The Hand of China

During my trip last week to Rongshui County, I was able to observe and photograph some aging but still very elegant women in a small Miao village.  Robert Lio, his wife Xiao and I, along with Xiao’s cousin (he drove) made our way to this particular village because it was supposed to be “authentic”.  An out of the way place that didn’t usually cater to tourists.  It was indeed out of the way, and while they weren’t set up for it, they did actually cater to us pretty well.  Only one problem.  There was hardly anybody there!  As it turned out, a baby had been born and most of the village had made their way into town (no small feat) to see the baby.

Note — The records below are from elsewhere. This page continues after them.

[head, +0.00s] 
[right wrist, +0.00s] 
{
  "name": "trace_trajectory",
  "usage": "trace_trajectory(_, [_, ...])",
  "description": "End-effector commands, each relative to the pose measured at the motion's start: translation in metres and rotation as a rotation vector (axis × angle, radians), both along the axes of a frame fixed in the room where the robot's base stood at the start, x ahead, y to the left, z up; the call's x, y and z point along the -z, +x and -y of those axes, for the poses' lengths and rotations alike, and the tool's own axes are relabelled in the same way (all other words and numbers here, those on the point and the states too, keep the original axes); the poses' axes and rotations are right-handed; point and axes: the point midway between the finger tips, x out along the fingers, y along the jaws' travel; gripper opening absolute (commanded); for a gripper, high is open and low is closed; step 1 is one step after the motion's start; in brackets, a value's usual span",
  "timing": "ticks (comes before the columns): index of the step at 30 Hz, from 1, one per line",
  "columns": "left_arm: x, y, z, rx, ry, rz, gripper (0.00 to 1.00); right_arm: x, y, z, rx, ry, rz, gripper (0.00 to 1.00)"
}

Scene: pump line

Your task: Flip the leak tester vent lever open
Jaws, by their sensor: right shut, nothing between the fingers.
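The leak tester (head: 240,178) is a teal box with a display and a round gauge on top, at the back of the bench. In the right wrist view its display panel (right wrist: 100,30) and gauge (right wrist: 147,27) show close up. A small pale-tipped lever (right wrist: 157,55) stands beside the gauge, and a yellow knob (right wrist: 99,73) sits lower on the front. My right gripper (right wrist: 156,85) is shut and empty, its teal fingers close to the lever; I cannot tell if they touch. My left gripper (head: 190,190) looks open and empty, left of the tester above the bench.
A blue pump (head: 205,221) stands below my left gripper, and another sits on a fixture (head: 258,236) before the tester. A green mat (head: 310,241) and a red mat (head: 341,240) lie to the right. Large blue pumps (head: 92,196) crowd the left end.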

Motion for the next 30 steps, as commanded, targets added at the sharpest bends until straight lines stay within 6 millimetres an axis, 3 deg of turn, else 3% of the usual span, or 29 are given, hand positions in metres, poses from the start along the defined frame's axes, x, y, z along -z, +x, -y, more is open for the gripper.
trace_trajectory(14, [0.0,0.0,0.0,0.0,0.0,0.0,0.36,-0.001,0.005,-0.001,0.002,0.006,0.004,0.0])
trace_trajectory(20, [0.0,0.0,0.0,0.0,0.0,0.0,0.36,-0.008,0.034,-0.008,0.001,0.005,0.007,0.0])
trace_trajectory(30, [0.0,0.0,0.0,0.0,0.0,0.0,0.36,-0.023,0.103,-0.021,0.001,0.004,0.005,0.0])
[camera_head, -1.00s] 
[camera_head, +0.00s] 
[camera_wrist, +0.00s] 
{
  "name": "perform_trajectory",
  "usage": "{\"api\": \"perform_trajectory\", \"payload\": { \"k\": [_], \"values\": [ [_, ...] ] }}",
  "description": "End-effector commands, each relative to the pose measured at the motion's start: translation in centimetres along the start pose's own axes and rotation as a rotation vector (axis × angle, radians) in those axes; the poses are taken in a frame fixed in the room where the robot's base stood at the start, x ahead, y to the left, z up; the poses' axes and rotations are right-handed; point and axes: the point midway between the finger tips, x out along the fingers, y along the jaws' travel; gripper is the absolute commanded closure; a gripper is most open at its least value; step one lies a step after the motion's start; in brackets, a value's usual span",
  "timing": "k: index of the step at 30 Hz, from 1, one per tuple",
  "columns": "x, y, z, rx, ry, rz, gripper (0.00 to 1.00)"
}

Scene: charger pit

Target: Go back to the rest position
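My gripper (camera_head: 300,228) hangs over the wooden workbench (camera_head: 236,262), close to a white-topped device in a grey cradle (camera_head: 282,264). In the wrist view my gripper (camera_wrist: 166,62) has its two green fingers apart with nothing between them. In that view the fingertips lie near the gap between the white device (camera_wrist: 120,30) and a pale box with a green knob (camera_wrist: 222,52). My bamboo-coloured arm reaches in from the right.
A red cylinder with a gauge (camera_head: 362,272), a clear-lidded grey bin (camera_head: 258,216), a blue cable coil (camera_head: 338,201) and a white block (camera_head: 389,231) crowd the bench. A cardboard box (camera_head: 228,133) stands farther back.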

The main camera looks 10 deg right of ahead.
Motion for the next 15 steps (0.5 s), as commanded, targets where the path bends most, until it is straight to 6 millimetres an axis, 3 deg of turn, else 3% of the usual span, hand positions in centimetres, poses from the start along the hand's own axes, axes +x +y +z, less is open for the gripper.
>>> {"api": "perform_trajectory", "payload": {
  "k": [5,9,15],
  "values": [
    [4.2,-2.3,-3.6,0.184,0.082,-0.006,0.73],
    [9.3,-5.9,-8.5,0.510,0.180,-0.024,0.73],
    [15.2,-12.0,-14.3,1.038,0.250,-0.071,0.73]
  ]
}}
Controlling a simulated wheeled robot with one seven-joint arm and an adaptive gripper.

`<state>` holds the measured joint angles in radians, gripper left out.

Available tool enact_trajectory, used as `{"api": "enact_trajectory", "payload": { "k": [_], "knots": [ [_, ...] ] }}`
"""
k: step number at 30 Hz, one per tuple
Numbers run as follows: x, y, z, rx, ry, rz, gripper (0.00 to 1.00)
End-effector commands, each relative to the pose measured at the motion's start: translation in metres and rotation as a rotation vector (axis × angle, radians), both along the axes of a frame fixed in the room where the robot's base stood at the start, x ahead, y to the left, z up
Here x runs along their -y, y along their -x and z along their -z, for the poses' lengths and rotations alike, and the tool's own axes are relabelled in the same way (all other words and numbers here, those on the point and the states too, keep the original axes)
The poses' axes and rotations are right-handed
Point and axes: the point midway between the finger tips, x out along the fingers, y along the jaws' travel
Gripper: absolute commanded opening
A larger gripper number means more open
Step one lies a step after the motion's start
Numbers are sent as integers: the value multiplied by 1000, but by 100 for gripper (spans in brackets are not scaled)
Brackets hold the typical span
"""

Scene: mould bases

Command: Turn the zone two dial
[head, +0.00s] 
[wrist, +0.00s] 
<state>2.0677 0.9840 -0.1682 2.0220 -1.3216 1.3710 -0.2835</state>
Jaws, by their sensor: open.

As is often the case, it was probably better the way it turned out, more intimate somehow. A precocious ten year old served as our guide, his young uncle made lunch, and there were all these old gals who came around and sat down to watch us eat.  The light was low, creating a lot of good shadows and I noticed the hands of these two women in particular.  They sat perfectly still during the entire meal, never saying a word.  Even as I raised the camera, fooling around for what seemed like an eternity trying to get the exposure right, even then, they didn’t flinch.

Hands of Rongshui I

Hands of Rongshui I

When I got home and began to process the photos I was struck by how extreme the hands were.  What I mean is, that while they are clearly weathered and worn from years of hardship, they were still somehow very beautiful to me.  When I look closely, I still see the hands of  young Miao beauties with all the dreams of their youth intact.

Hands of Rongshui II

Hands of Rongshui II

So, I’ll be away for a day or two I think, returning to school and the students and well, work.  I’ll have more on the trip to Rongshui soon, it was an interesting day.  As a precursor, I can NOT recommend the home-made Miao moonshine rice wine.

Hasta!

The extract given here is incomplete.